### TASK MATERIAL

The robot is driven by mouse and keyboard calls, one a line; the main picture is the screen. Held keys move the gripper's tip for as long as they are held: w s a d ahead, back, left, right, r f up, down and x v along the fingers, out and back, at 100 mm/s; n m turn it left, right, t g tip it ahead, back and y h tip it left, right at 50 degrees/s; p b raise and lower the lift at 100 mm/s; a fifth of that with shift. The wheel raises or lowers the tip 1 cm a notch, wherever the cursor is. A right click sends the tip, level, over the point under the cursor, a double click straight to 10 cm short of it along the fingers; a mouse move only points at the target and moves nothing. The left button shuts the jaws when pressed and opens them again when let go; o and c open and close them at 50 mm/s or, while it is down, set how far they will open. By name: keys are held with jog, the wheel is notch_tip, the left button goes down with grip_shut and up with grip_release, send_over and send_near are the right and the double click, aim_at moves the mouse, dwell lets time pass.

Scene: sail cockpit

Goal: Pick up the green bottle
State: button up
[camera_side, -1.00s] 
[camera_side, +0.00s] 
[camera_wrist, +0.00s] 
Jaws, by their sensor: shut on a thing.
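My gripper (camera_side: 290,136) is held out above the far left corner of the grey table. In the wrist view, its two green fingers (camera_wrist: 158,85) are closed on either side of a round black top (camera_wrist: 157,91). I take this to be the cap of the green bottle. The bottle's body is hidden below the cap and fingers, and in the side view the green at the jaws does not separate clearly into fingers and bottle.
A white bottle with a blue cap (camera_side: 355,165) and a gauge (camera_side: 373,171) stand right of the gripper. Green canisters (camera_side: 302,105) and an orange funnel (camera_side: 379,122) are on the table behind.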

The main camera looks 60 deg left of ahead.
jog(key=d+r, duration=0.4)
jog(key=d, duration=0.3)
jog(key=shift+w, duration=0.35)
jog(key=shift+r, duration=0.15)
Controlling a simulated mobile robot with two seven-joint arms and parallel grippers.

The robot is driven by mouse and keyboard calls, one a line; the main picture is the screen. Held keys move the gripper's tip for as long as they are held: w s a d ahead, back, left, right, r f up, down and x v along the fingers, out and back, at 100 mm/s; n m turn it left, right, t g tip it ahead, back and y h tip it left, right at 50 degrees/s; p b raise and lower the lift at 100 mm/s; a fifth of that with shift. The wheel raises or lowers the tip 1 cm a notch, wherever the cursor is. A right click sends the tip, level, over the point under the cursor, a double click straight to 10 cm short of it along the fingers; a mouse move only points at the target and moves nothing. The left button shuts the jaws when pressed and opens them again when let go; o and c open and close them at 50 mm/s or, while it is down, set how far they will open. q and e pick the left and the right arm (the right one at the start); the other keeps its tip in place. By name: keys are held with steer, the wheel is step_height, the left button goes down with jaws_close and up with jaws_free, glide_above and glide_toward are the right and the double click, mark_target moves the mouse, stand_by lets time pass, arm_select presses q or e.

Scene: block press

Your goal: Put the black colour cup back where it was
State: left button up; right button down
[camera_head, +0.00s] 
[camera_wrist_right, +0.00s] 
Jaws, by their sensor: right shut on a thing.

######

- EXERCISE PROMPT
Check each line above for the string "Scene", then copy the ones that have it.

- WORKED ANSWER
Scene: sail cockpit
Scene: block press

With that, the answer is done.